On October 11, BGA will be moving from your computer screen to a much larger one: namely, a billboard in Times Square, on the corner of 43rd street and 7th avenue. For seven days beginning on Wednesday, this crowd-source funded board will project messages using the hashtag #BraveGirlsWant for retailers, media outlets, marketing groups, and passersby to see. With more than 1.5 million pedestrians visiting Times Square daily and the headquarters of media and toy companies a stone’s throw away, what better place to show the world what girls really want?
BGA has been generating buzz even before the billboard goes live, attracting supporters like Oscar-winning director of Brave Brenda Chapman, Miss Representation, and (of course) Adios Barbie. As Ms. Chapman says, “Sure, it’s a lofty goal to affect change with regard to media portrayal of women and girls. But our daughters deserve it. They have the right to a healthy and carefree childhood.”
For more information about the campaign and how you can get involved, go to www.bravegirlswant.com.
SPARK is also getting involved in the Day of the Girl festivities. An organization run by girls aged 13 to 22, SPARK works to end sexualization and commodification of girls in the media through collaboration and activism. They are teaming up with the NYC Girls Project, who has created an advertising campaign that as of Monday is running on buses and subways throughout New York City.
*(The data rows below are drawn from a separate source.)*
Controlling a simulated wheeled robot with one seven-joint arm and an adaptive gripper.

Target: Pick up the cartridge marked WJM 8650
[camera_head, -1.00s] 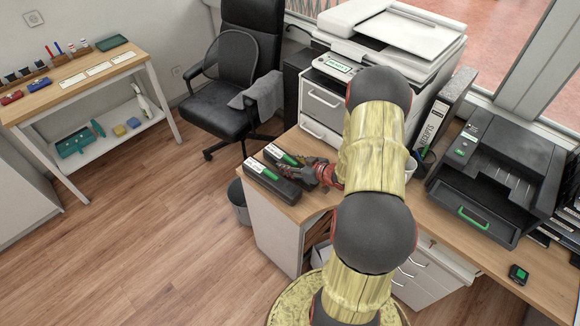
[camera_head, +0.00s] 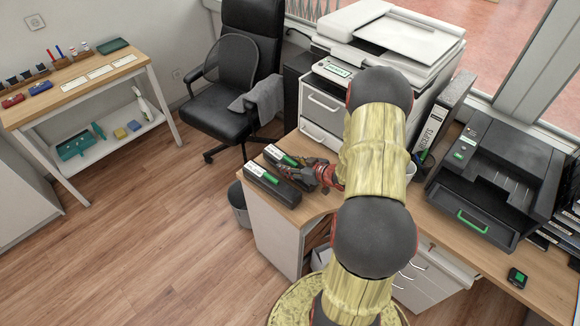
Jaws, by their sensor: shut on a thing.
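Two long black cartridges lie side by side on the left end of the wooden desk (camera_head: 318,207). The far cartridge (camera_head: 277,155) and the near cartridge (camera_head: 272,186) each carry a white label and a green patch. The print is too small to read, so I cannot tell which is WJM 8650. My gripper (camera_head: 286,172) reaches in from the right, its fingers at the gap between the cartridges. It is shut on a cartridge; which of the two is unclear. The hand hides part of both, and I see no clear lift off the desk.
A large white printer (camera_head: 385,50) stands behind my arm. A receipts binder (camera_head: 440,115) and a black printer (camera_head: 495,170) stand to the right. A grey bin (camera_head: 239,203) is below the desk's left end. A chair (camera_head: 240,95) is behind. The floor at left is clear.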

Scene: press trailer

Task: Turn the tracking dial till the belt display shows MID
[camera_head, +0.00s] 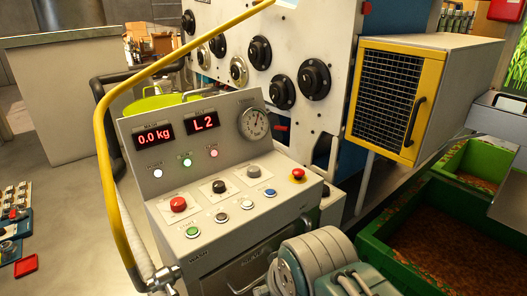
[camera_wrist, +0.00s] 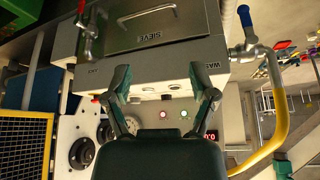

The ads are geared towards building healthy self-esteem in girls, combatting all of the other advertising and media they see every day that tells them that beauty is only measured by how they look. The project emphasizes how girls aged six or seven, barley even in elementary school, often struggle with body image issues and how important it is that they don’t place their value on their appearance, but rather on their inner self. For instance, the website cites the fact that 80% of 10-year-olds fear being fat. Obviously, there is need for this initiative.
The NYC Girls Project has also created a curriculum: “Full of Ourselves: A Wellness Program to Advance Girl Power, Health, and Leadership,” which is an education campaign for girls ages ten to fifteen to help boost self-esteem, positive body image, and body satisfaction. The curriculum had great success in its trial stages this summer and will be taught in more than 200 NYC schools this fall.
SPARK’s part of this initiative is geared towards media literacy and education. Along with the Paley Center for Media, they have created two classes, “Girls, Body Image and the Media” and “A Brief History of Girls on Television” that will be available to school groups in the New York City area. This is a huge triumph, considering that there is very little media literacy education in the United States, even though the United States is the largest consumer of media in the world.
If you want to get involved in this campaign and join the conversation, use the hashtag #ImAGirl on Twitter and tell the world what you think about this campaign, spread the word, or share your own personal message of solidarity.
Activism for the Day of the Girl isn’t limited to those in New York City, though. During the days leading up to the summit, iTwixie, Sage Girl, and UGG Australia have been putting on an event called 11 Days of Action. Each day in October, followers are presented with a different way to speak up for independent and powerful girls and women all over the world. Activist activities range from nominating a nationally known female hero to pledging to compliment girls based on their skills and knowledge, not their looks. And as if this weren’t good enough, each day you participate in the challenges, you can enter yourself to win a free pair of boots, donated by Uggs. What’s not to love?
The International Day of the Girl is an opportunity for women and girls, men and boys, people from anywhere and everywhere, to make their voices heard and speak out for girls’ rights. The events in New York City this Friday are a great start to the conversation, but we can’t afford to let that be the end of the effort. Together, let’s pledge to keep working until every day is a day for girls!